Il faut d’abord admettre – c’est acquis quoi qu’on puisse en penser- la place accordée à l’informatique, aux machines, à l’électronique… « La pomme » se taille la part du lion, croyez-moi ! Sans pour autant exclure la force tranquille, la pertinence, la puissance émotionnelle d’une clarinette ou d’un violon, encore moins d’une interprétation guitare –voix ou piano –voix… Exercice noble à jamais.

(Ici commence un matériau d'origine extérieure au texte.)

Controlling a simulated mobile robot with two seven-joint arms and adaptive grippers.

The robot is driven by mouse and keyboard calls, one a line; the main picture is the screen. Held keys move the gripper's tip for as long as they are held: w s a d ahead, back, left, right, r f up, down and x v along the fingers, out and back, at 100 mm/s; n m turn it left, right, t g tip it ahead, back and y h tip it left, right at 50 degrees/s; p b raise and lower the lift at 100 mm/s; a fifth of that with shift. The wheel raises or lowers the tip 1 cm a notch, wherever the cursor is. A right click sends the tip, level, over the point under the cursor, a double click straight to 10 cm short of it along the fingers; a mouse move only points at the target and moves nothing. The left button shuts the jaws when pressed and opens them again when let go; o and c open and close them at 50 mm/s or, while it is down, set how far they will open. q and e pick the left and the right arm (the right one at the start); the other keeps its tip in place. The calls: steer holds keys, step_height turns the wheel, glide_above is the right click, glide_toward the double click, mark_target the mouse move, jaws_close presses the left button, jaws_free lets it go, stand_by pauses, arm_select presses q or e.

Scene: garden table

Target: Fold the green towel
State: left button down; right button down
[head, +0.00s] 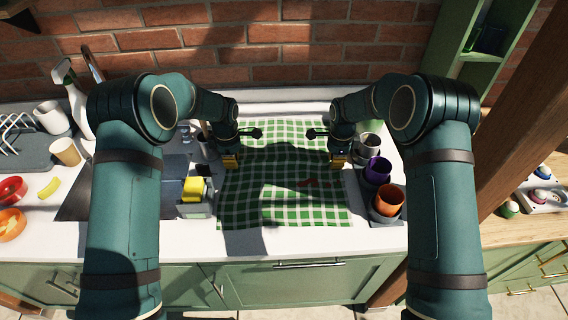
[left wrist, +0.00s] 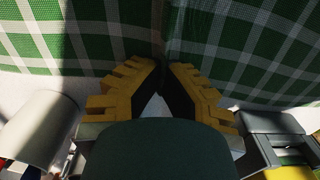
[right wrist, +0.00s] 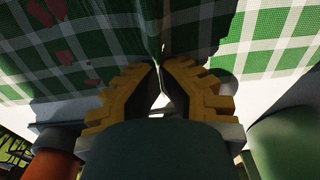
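The green-and-white checked towel (head: 285,208) lies spread on the white counter between my two arms, its middle uneven and partly shaded. My left gripper (head: 230,161) is at its left edge and my right gripper (head: 338,159) at its right edge. In the left wrist view the yellow fingers (left wrist: 165,72) meet on a gathered bit of the towel (left wrist: 100,35). In the right wrist view the fingers (right wrist: 160,68) also close on a pinched crease of the towel (right wrist: 270,40). Reddish-brown patches show on the cloth. The exact pinched cloth is partly hidden by the fingers.
On the right stand a purple cup (head: 378,170), an orange cup (head: 389,199) and a grey cup (head: 369,145). On the left are a caddy with a yellow sponge (head: 194,188) and the sink. A brick wall (head: 290,45) rises behind.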

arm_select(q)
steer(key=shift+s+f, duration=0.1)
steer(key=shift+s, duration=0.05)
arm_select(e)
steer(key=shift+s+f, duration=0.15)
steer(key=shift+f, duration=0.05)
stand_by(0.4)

Ensuite – est-ce l’effet « Weinstein » ? – je dirais que la première journée (audition et demi-finale) m’a semblé dominée par les filles. Amazones, conquérantes, audacieuses, troublantes, engagées. Elles s’emparent de la scène comme d’un ring. Leurs textes hument l’air du temps… Certes, je suis femme, et ma sensibilité à ces questions justifie sans aucun doute cette lecture partiale et partielle.

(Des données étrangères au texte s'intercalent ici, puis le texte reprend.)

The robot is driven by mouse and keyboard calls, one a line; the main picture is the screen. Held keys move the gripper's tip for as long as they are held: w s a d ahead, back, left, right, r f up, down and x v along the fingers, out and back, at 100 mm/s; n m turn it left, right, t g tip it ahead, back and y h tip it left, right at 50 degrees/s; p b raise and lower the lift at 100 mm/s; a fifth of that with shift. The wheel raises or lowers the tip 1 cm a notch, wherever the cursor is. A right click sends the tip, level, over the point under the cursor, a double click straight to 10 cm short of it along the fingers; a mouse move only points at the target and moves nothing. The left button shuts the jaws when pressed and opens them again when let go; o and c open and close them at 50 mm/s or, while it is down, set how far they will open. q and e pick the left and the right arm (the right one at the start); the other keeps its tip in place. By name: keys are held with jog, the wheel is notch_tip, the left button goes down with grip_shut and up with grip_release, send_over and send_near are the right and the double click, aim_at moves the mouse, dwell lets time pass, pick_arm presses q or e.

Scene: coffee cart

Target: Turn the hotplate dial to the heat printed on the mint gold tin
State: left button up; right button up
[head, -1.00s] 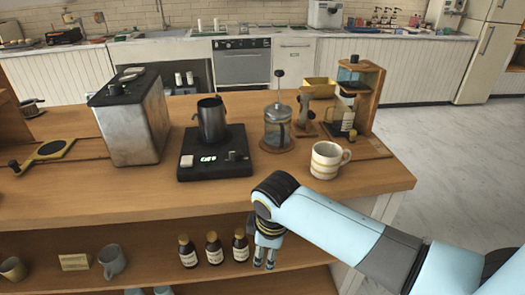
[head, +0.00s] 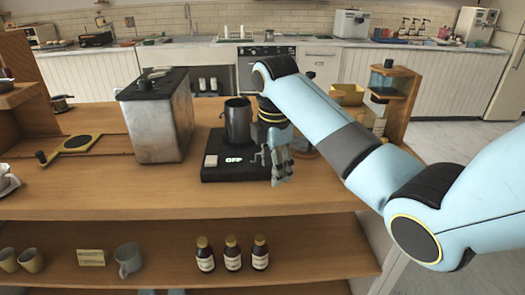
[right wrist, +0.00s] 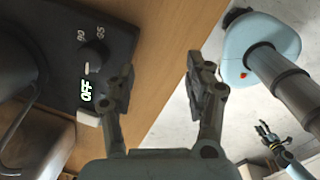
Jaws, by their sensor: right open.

Le groupe Thelma avec son titre Amazone, Gervaise, chanteuse aux paillettes, qui finit poing levé sa chanson Le silence des femmes, Centaure, corps couverts de tatouages, robe rouge et son titre La peinture de ma mort, Zoé Simpson et son Iphigénie, bouleversant hommage aux sacrifices des femmes, Lembe Lokk, chanteuse estonienne, et son émouvante mélancolie de chanteuse folk, Alysce, et l’ensorcellement de sa guitare classique…
Il est vrai que c’est à l’ombre de Barbara Weldens, femme debout s’il en fut, que se déroule cette édition. Lauréate 2016, Barbara était en concert sur cette même scène il y a un an. Un hommage lui sera rendu en ouverture de la finale. Des images mais aussi des mots justes et poignants, ceux que lui adresse – au delà du silence et de l’absence, au-delà de sa disparition tragique- le journaliste Patrice Demailly.
Enfin et surtout l’édition 2018 a confirmé que dorénavant il ne sera plus nécessaire de « chanter » pour être répertorié dans la catégorie « Chanson » – en attendant de trouver un mot plus adapté à cette variété d’interprétations. Mots dits, parlés, scandés, slamés que la musique escorte…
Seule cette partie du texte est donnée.